Преодоление искусства. Избранные тексты - страница 25




Эль Лисицкий. Проун. «Папка Кестнера». 1923


Эль Лисицкий. Проун. Литография и коллаж. 1923


И вот для нас пространство двухмерной поверхности того же порядка, что и трехмерного объема, и потому так же плотно и так же упорно, как земля, и строится в нем, как на земле. Здесь также нам нужно разрешить тяжесть, основу всего строящегося в мире. Мы говорим о физической тяжести, о притяжении, о «гравитации», о той магнитной силе, за признание которой материалистов обвиняют в метафизике и научную сущность которой изображает сегодня какими-то эллиптическими интегралами Эйнштейн, исправляя законы, поставленные Ньютоном. Равнодействующая этой силы имеет свое направление, но она в каждую эпоху складывается из новых составляющих. Составляющие нашей эпохи строит проун.

Формы, которыми проун идет на приступ пространства, построены из материала, а не из эстетики. Этот материал в проунах первых станций – цвет. Он взят как наиболее чистый вид материи ее энергейного состояния в его материальных воплощениях. Потому что, если бы мы хотели заниматься чистой, абсолютной живописью, нам нужно было бы не раскрашивать холсты красками, но как-то так химически или физически обрабатывать свои поверхности, чтобы они отражали ту часть падающего на них спектрального луча, чей цвет нам нужен. Но мы поступаем иначе. Мы берем материал красок (цветные земли, окрашенные порошки) и накладываем их на холст. Род их накладки и закрепления (масло, яйцо, клей) дает им ту или другую интенсивность. Материалом красок мы даем эквивалент ощущений чистого цвета, цвета как такового.

В богатейшем руднике цвета мы дошли до каменоугольной жилы, чистой от субъективных качеств. Супрематизм в своих завершениях очистил себя от индивидуализма зеленых, оранжевых фиолетовых и вышел к черному и белому. Здесь мы увидели чистоту коллективной силы. Если взять цветовой ряд как группу людей, то в черных и белых и между – черно-белых – мы видим выраженным их «человеческое» общее, в то время как в зеленых, оранжевых, фиолетовых и т. д. нам предстает их субъективное – то, что этот шатен, другой брюнет, третий блондин и т. д. И в самом деле, только упорный индивидуалист может утверждать сегодня цветистость для нашего сталь-бетонно-угольного дня, запекая красивый цвет в репинскую кровь с Ивана Грозного, поддувая искорки в желтой и выставляя еще какой-то цвет, на который глаз не реагирует.

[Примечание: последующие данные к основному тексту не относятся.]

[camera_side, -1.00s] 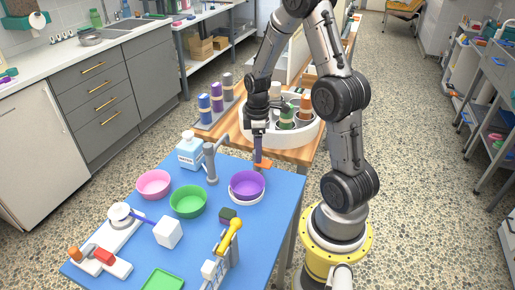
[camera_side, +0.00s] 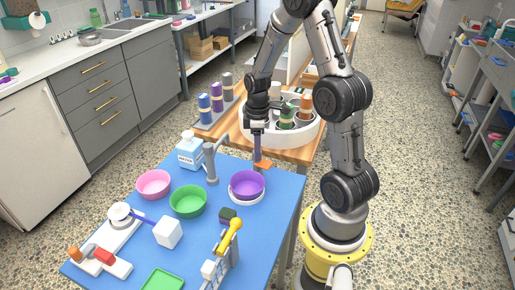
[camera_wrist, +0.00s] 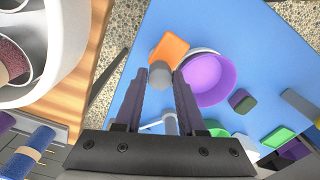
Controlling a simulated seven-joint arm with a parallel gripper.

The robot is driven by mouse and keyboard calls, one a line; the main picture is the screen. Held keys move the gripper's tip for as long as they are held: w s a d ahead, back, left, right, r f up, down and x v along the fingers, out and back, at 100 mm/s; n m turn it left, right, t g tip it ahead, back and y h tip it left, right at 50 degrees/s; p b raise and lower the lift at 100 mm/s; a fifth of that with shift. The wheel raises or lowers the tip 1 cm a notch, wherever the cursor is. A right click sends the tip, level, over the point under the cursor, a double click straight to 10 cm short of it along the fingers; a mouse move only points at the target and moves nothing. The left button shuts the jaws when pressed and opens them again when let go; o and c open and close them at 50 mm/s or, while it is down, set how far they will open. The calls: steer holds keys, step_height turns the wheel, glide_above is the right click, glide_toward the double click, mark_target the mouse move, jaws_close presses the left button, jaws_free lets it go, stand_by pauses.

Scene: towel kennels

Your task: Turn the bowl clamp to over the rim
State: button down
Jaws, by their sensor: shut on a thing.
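The bowl clamp is an orange flap (camera_wrist: 170,48) with a round grey knob (camera_wrist: 160,73), at the far edge of the blue table. The orange flap also shows in the side view (camera_side: 264,165). My gripper (camera_wrist: 161,78) points down with its fingers on either side of the grey knob, shut on it. It also shows in the side view (camera_side: 258,155). The purple bowl (camera_wrist: 209,82) sits in a white holder just beside the clamp; it also shows in the side view (camera_side: 246,183). The flap lies beside the bowl; its exact overlap with the rim is unclear.
A grey tap (camera_side: 210,162) and a white bottle (camera_side: 190,151) stand left of my gripper. Green (camera_side: 188,201) and pink (camera_side: 153,184) bowls sit further left. A dark green block (camera_side: 228,214) is in front of the purple bowl. A white round carousel (camera_side: 312,139) stands behind.

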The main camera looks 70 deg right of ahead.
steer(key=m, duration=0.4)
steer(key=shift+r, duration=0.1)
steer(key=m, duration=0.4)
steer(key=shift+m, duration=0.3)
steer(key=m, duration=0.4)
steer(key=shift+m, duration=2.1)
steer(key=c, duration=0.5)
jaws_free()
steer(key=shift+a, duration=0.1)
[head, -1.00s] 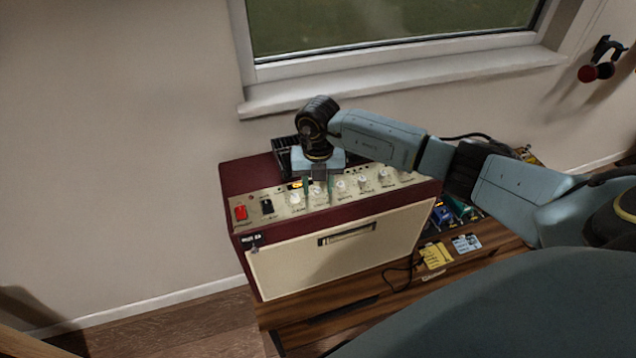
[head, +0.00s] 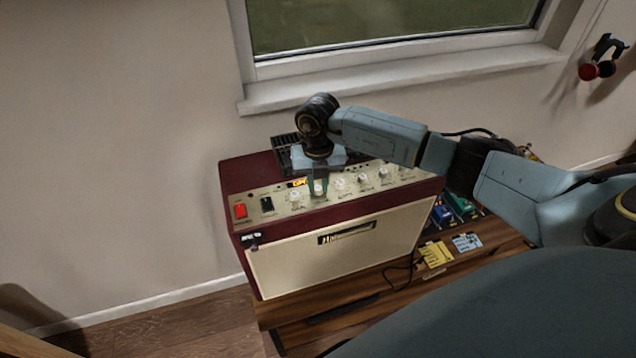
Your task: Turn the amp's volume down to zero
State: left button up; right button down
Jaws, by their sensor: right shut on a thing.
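The amp (head: 345,255) is a dark red box with a cream front, standing on a wooden cabinet. Its cream top panel carries a row of white knobs, a red switch (head: 240,211) and a black switch (head: 267,205). My right gripper (head: 319,190) points down over the panel, its fingers shut on the second white knob (head: 319,187) from the left. The leftmost knob (head: 294,197) stands free just left of the fingers. Other knobs, such as one (head: 339,184) just to the right, are untouched. The knob labels are too small to read. My left gripper is out of view.
A black grille (head: 284,150) sits at the back of the amp's top. The window sill (head: 400,79) is behind.

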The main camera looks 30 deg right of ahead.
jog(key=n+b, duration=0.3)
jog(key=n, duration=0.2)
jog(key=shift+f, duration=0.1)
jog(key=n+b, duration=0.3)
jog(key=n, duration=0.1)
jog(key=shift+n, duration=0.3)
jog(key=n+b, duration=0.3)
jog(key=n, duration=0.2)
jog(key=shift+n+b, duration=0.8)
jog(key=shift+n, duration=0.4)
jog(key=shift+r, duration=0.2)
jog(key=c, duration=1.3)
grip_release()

Если взять спектр как кольцо, где от фиолетового и ультрафиолетового через красный до инфракрасного горячего луча идет цвет, то за инфракрасным он переходит в черный и бежит к холодному белому. Так мы имеем в этом кольце часть эстетическую, часть химическую, часть физическую и часть материальную. Мы движемся по второй половине дуги спектра, идущей от черного к белому.

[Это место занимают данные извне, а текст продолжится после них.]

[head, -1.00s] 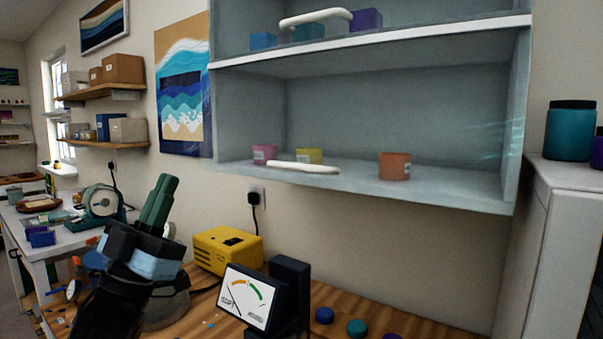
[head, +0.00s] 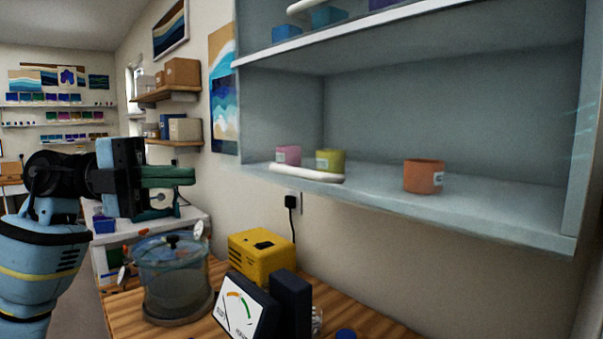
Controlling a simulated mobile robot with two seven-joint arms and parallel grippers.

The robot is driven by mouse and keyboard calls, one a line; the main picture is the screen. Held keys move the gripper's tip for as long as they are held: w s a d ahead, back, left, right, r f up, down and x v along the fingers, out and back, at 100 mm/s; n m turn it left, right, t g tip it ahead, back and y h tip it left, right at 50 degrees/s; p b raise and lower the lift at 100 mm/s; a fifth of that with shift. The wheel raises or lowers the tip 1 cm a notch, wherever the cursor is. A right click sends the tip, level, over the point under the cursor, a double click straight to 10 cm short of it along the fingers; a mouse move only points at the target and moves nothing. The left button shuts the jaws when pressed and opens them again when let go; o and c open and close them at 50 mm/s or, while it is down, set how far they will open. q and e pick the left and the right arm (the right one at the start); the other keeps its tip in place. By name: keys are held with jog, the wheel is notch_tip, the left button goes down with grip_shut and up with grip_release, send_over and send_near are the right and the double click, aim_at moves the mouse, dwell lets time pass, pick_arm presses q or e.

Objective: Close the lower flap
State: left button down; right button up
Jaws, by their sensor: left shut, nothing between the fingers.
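The wall cabinet (head: 450,205) is grey-blue, with two compartments in view. A white bar-shaped handle (head: 306,173) runs along the front edge of the lower compartment, toward its left end. I cannot clearly make out the lower flap's panel, and the inside of the lower compartment shows. My left gripper (head: 192,176) has green fingers, shut and empty. They point right, toward the cabinet, and appear left of the handle with a gap in the picture. My right gripper is not in view.
Pink (head: 288,155), yellow-green (head: 330,160) and orange (head: 424,176) cups stand in the lower compartment. Below on the wooden bench are a clear pot (head: 172,275), a yellow box (head: 262,257) and a dial meter (head: 240,305). Another white handle (head: 303,6) shows above.

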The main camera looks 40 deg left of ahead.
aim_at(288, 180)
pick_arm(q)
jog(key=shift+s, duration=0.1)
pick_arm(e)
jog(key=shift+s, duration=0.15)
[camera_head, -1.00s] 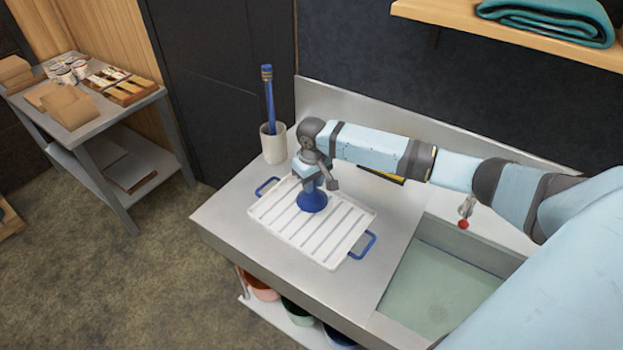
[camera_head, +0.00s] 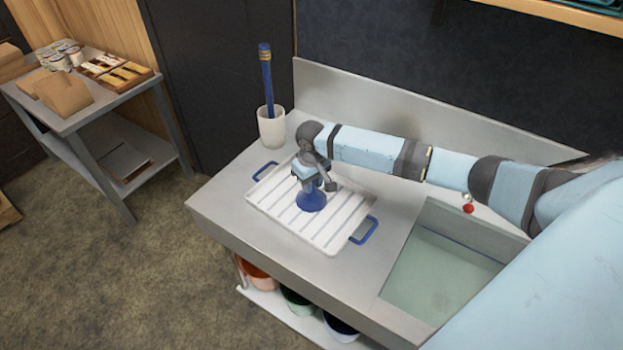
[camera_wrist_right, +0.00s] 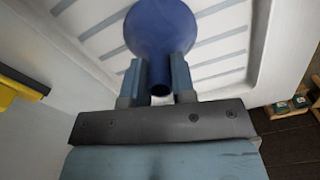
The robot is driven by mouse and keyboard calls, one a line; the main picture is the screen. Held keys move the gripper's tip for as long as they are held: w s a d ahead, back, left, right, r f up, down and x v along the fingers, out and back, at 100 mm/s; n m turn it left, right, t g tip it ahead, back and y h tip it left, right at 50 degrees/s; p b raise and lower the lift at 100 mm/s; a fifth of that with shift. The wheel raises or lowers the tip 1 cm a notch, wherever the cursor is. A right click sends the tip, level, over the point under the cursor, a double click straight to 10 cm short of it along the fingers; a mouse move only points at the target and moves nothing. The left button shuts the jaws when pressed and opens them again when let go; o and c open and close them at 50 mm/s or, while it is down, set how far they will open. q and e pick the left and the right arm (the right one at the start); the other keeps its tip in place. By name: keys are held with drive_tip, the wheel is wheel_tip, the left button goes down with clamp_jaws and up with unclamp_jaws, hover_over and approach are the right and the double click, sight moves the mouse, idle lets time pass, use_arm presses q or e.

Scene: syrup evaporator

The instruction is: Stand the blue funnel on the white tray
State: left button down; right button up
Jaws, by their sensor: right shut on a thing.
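The blue funnel (camera_head: 311,200) is upright with its wide mouth down at the white tray (camera_head: 276,217), near the tray's middle. I cannot tell for sure whether its rim touches the ribs. My right gripper (camera_head: 318,186) is above it, shut on its narrow spout. In the right wrist view the funnel (camera_wrist_right: 161,35) shows its spout between the two fingers of the right gripper (camera_wrist_right: 158,85), with the ribbed white tray (camera_wrist_right: 90,15) behind it. My left gripper is not in view.
A white cup (camera_head: 271,127) with a blue-handled tool stands behind the tray. The sink basin (camera_head: 440,275) lies to the right. Coloured buckets (camera_head: 297,301) sit on a shelf below the counter. A side table (camera_head: 75,115) holds boxes at the left.

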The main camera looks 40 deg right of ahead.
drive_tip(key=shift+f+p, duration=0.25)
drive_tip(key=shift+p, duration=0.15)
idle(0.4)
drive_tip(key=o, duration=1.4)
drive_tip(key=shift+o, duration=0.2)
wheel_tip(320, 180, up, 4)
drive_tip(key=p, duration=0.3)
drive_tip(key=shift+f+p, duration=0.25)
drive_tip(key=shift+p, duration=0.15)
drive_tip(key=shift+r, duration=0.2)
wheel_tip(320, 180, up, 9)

Цвет становится у нас барометром материала. Сила контраста или согласие двух черных, или двух белых, или двух между черно-белых дает нам ключ к соответствию или контрасту двух технических материалов, как: алюминий – гранит, бетон – железо, алмаз – бумага и т. д. Так цвет движет материал к его дальнейшим перевоплощениям[36].

Создавая новую форму, проун создает новый материал: если она не может быть воплощена в железе, то нужно перевоплотить железо в бессемеровскую сталь, или вольфрамсталь, или в нечто, что сегодня еще не сделано, ибо не потребовано. Творец-инженер, сооружая форму пропеллера, знает, что его товарищ инженер-технолог приготовит в своей лаборатории материалов из дерева, из металла, из холста то, что соответствует статическим и динамическим требованиям данной ему формы.